Um die Sonderbelastung ihrer Einwohner abzufedern, verzichtet die Gemeinde auf die Grundsteuer – was aber nicht bedeutet, dass die Grundstückseigentümer von der Grundsteuererklärung befreit sind. „Wir haben in der Gemeindeverwaltung nicht weniger zu tun mit der Grundsteuer, wir müssen die Daten aktuell halten“, stellt Schraner klar. Der Erlass der Grundsteuer ist nicht die einzige Maßnahme, auch mit günstigen Kindergartenplätzen, Vereinsförderung und der Finanzierung einer Buslinie sollen die Büsinger von der Flucht aus dem Dorf abgehalten werden.

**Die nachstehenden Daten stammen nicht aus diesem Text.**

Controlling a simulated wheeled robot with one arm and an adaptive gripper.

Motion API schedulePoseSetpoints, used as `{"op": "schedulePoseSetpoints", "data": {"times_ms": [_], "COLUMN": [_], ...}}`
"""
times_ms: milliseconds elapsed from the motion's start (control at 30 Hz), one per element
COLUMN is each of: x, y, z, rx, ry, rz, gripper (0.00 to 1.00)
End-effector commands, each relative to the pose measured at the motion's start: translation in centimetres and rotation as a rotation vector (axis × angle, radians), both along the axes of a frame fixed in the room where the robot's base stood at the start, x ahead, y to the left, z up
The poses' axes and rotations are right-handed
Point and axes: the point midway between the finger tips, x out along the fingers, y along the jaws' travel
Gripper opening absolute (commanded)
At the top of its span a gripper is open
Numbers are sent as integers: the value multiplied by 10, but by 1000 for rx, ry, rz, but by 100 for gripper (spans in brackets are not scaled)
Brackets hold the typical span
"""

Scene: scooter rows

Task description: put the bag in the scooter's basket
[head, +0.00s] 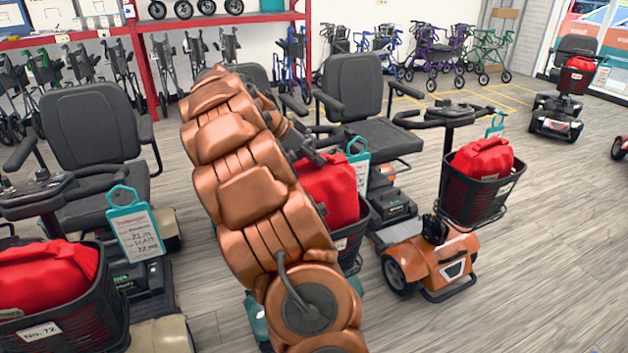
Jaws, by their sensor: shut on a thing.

Bleibt die Frage, woher die Gemeinde das Geld für all das auftreibt? Möglich macht dies auch eine Sonderregelung: Büsingen profitiert von der Schweizer Mehrwertsteuerrückerstattung, die sonst nur Schweizer Gemeinden erhalten. „Das ermöglicht uns, den Hebesatz auf null Prozent zu setzen“, sagt Schraner und ergänzt: „Dieses Geld soll der Bevölkerung zugutekommen. Die Grundsteuer zu erlassen ist dazu eine der fairsten Möglichkeiten.“

Im Dorf geht das Gerücht um, dass die Grundsteuer wieder kommt

Doch auch der Glanz des Grundsteuerparadieses droht zu verblassen – zumindest wenn man bei den Leuten im Dorf nachhakt. „Es wird gemunkelt, dass die Gemeinde die Grundsteuer eventuell wieder einführen will“, erzählt Rudolf Eder vom Lotto-Kiosk. Der 75-Jährige, der schon sein ganzes Leben in Büsingen lebt, zählt einige Projekte auf: d as neue Strandbad, die Parkplätze dazu, die Renovierung des Restaurants Waldheim, das die Gemeinde geerbt hat – „das sind alles größere Ausgaben, dann muss man vielleicht irgendwann auch die Grundsteuer anp assen“ , sagt er. Und ein Eigentümer eines Einfamilienhauses im Wohngebiet meint: „Man weiß ja nicht, ob das mit der Grundsteuer so bleibt, wenn es der Gemeinde mal schlechter geht.“

Bürgermeisterin Schraner kann die Sorge der Bevölkerung nicht komplett im Keim ersticken: „Viele Bürger treibt die Grundsteuer um, sie befürchten, dass sie zahlen müssen.“ Sie könne jedoch nicht versichern, dass der Hebesatz bei null Prozent bleibe, sagt sie. „Die Erhebung der Grundsteuer wäre sicherlich das letzte Mittel, das der Gemeinderat ergreifen würde.“ Bis dahin bleibt Büsingen am Hochrhein Baden-Württembergs einziges Grundsteuerparadies.